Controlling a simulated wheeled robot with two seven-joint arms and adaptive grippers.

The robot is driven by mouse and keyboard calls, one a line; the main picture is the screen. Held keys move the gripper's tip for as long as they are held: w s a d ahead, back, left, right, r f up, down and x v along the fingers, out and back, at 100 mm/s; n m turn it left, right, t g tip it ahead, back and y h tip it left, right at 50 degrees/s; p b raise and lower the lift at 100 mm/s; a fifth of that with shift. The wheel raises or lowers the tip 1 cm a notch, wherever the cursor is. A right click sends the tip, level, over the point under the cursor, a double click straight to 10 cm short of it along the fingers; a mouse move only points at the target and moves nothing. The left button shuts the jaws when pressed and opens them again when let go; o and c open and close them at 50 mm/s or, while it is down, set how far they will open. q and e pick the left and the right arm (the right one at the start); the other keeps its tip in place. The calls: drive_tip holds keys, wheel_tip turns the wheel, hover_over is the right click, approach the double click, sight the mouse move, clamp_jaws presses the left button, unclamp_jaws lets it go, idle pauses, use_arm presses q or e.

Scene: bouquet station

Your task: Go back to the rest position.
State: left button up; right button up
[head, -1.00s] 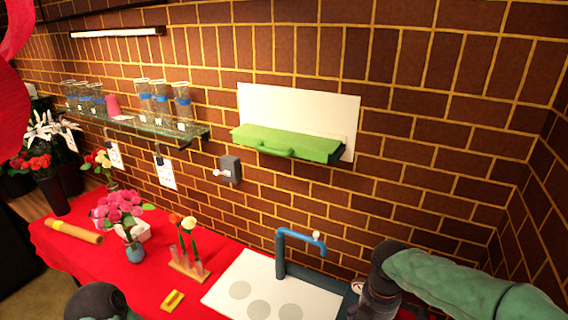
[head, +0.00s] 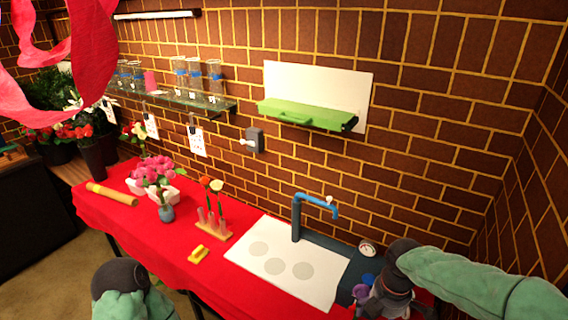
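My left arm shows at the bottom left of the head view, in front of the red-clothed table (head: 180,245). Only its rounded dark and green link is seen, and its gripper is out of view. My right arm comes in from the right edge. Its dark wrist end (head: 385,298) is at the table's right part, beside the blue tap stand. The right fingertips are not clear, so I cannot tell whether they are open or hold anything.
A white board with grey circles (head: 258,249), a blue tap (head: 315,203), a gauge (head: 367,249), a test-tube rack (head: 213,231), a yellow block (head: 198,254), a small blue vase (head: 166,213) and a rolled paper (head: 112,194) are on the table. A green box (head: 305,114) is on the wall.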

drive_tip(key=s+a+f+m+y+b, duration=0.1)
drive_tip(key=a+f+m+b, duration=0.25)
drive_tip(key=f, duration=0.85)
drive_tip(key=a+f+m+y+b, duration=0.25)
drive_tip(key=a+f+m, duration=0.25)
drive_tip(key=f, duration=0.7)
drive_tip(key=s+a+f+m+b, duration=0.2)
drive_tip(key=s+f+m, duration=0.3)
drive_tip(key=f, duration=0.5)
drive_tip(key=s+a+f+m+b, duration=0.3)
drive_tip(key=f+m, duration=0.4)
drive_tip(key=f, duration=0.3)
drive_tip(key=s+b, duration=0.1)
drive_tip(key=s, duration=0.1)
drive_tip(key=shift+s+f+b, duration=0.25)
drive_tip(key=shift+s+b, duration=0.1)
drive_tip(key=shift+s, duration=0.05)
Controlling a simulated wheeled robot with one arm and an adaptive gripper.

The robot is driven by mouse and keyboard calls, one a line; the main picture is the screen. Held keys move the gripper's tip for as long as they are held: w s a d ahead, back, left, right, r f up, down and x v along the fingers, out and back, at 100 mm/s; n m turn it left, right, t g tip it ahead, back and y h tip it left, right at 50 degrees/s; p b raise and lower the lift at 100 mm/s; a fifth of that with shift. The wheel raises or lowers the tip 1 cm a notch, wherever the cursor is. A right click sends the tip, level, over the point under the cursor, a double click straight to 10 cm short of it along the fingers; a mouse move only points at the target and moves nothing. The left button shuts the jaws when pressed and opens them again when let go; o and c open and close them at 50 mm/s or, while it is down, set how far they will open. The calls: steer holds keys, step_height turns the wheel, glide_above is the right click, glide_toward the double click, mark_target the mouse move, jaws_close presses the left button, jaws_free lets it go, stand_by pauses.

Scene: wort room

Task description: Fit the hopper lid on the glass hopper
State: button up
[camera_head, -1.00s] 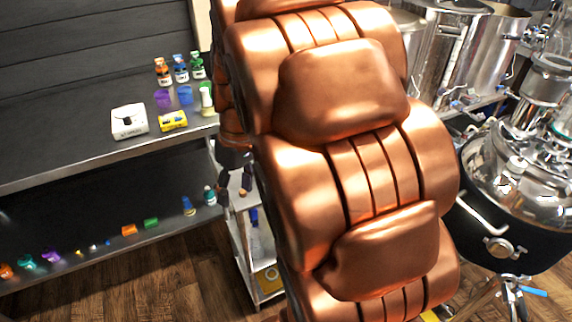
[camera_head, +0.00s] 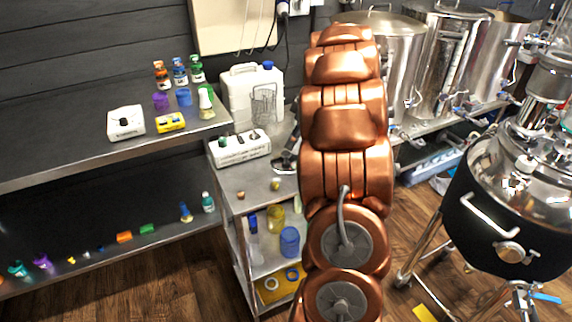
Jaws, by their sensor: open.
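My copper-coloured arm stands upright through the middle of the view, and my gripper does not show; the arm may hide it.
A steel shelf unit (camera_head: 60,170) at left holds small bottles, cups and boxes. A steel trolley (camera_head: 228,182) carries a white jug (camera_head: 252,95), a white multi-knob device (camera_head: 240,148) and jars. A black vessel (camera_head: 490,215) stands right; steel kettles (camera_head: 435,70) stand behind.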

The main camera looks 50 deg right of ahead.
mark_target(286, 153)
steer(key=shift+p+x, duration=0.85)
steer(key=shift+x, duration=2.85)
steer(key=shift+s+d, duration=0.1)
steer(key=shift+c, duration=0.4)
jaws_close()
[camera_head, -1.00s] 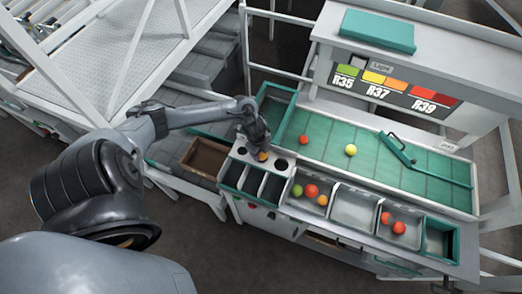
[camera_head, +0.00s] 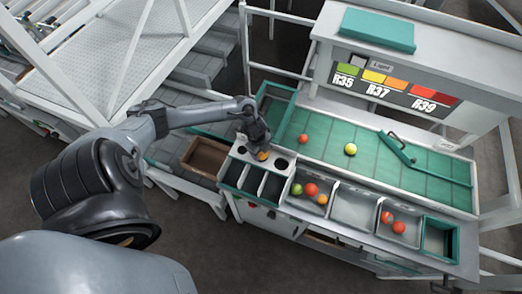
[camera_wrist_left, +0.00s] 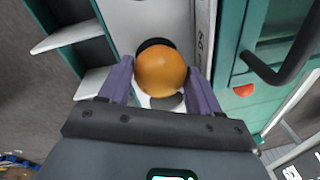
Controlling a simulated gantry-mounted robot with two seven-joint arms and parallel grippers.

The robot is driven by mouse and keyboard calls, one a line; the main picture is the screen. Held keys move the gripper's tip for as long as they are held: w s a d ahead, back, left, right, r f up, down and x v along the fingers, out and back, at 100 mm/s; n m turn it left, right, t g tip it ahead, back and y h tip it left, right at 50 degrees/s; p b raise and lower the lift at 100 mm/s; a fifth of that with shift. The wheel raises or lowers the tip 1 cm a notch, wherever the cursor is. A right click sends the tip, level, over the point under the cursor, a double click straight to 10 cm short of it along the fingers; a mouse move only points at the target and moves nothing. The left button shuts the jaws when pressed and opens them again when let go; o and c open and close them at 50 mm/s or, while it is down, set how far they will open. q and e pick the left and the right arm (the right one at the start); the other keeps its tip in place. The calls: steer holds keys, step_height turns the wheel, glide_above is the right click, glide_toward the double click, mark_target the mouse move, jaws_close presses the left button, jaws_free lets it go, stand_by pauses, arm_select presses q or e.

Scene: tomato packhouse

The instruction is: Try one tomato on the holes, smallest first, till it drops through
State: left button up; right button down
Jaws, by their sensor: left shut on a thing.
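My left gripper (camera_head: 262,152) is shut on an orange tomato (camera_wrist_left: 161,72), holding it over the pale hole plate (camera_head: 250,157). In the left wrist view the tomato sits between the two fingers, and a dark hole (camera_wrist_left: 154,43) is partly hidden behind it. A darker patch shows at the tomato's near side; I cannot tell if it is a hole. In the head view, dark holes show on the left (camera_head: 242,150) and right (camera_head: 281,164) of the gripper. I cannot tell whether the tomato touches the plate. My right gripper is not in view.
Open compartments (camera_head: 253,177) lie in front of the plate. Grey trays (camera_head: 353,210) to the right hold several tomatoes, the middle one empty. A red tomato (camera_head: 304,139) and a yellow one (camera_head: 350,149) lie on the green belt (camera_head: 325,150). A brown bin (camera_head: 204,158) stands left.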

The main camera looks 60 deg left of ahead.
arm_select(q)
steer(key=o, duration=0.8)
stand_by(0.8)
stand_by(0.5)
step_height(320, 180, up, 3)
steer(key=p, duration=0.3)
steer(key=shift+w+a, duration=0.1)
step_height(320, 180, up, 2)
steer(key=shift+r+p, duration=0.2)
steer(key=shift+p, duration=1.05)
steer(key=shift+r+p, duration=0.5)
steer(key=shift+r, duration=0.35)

- OBJECTIVE:
Select every line of the records holding the string "Scene".

- SOLUTION TO THIS EXERCISE:
Scene: bouquet station
Scene: wort room
Scene: tomato packhouse

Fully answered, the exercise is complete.